Why does Metaculus default to "resolve time" when in your analysis you think it is better to present "all times"? And given my goal of using Metaculus, which "evaluated at" setting should I pick?

The Brier score evaluated at "all times" applies to the whole period during which the question was open. It is the mean Brier score, i.e. the one I would see if I selected a random time during which the question was open. I used it because it contains more information.

I think the setting one should pick depends on the context. If you are looking into:

  • A question which has already closed, but not yet resolved, I would pick "close time".
  • A question which is still open, I would check "all times", and "other time" matching your current conditions (for example, 1 year "prior to resolve time"). The less data I had for the "other time" option, the more weight I would give to "all times" (everything else equal).

I want to demonstrate to people these are probably the best estimates available of what threats society and individuals are most likely to face in the coming decades and therefore a good way to think about how to build resilience against these threats.
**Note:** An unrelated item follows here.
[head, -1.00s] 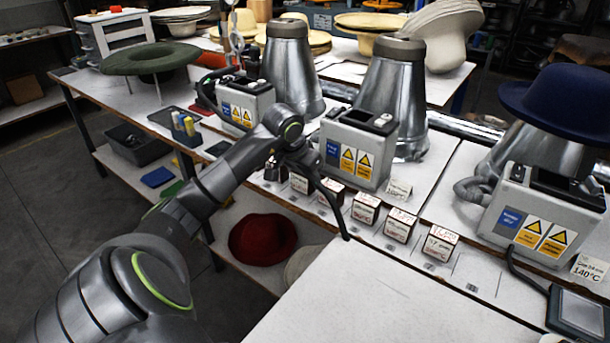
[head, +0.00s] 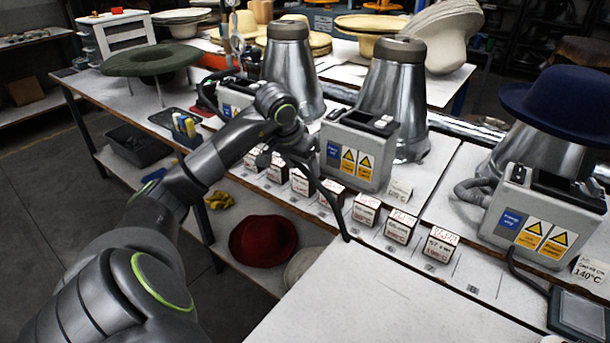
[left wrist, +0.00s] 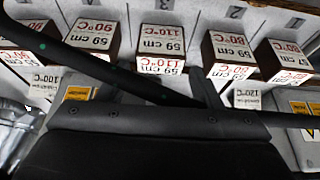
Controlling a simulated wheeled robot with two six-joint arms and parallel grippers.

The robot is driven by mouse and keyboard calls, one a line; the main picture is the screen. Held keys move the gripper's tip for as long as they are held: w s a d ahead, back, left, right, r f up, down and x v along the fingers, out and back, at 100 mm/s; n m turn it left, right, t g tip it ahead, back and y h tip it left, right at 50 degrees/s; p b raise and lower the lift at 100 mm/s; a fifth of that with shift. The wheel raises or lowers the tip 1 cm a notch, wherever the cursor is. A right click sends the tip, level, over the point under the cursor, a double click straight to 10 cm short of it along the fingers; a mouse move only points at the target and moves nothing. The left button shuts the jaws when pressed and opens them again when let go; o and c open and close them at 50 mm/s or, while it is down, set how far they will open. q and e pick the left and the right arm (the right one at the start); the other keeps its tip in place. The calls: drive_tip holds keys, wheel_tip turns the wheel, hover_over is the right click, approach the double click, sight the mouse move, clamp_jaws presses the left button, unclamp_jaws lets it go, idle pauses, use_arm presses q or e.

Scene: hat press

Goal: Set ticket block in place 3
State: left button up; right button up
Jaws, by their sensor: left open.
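Several small dark-sided ticket blocks with white, printed labels stand in a row along the bench front, among them one (head: 366,209) near the middle press and one (head: 440,246) at the row's right end. In the left wrist view, the labels appear upside down. A block marked 59 cm 110°C (left wrist: 163,45) stands by numeral 3 (left wrist: 167,4), with other blocks beside numerals 2 and 1. My left gripper (head: 277,155) is open above the left part of the row; its dark fingers cross the wrist view. I cannot tell whether a block lies between them. My right gripper is out of view.
Grey press boxes (head: 355,153) with metal cones (head: 395,95) stand just behind the row. A blue hat (head: 560,100) sits at right. The white tabletop (head: 370,300) in front is clear. A red hat (head: 263,240) lies below.

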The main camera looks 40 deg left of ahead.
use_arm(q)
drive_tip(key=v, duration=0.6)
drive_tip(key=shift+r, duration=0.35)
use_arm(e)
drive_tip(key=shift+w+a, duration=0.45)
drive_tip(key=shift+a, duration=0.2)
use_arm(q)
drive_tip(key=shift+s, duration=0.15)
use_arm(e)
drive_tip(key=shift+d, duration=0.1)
I think it is hard to know how reliable Metaculus' predictions will be with respect to these questions, as Metaculus' track record does not yet contain data about long-range questions. There are only 8 questions whose Brier can be evaluated 5 years prior to resolve time. For communicating risk to your audience, one could try to make a case for the possibility of the next few decades being wild (if Metaculus' nearterm predictions about AI are to be trusted), and the possibility of this being the most important century.
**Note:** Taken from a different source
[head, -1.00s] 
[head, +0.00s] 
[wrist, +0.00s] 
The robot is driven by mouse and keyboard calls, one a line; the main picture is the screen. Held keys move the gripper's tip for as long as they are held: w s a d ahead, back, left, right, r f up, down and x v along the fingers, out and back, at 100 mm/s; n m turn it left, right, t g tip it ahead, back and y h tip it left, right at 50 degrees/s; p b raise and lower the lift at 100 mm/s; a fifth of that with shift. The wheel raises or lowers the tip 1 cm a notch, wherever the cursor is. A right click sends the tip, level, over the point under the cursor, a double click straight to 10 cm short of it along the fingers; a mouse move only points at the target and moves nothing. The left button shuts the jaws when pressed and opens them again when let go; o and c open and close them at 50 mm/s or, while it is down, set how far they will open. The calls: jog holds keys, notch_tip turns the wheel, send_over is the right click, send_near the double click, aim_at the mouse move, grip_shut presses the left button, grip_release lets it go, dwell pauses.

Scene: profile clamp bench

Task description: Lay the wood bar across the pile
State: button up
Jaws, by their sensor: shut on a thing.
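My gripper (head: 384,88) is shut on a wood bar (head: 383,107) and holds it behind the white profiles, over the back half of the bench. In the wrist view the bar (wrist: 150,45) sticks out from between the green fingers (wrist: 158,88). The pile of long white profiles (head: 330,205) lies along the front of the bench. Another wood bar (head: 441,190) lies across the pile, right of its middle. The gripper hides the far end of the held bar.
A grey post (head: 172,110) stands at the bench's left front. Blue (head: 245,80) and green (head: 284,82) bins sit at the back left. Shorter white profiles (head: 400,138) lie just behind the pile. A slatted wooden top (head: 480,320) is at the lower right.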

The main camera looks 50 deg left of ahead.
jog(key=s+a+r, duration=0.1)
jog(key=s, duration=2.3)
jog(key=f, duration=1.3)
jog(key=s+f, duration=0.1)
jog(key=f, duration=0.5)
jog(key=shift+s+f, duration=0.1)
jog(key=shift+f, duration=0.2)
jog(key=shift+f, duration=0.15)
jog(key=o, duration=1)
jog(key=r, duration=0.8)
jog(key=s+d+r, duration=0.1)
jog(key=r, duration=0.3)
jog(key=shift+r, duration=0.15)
Thanks again for your excellent work and for you patience with my questions.

No worries; you are welcome!

David Varga @ 2023-04-17T08:44 (+3)

Great post. Really useful to know. Thank you for putting it together. May I ask, how many hours approximately did this piece of work take? 

Vasco Grilo @ 2023-04-17T10:18 (+3)

Hi David,

Thanks! So far I have spent 35 h on it, including post-publication time (like addressing comments), but excluding some related background research I did (like reading Augenblick 2021).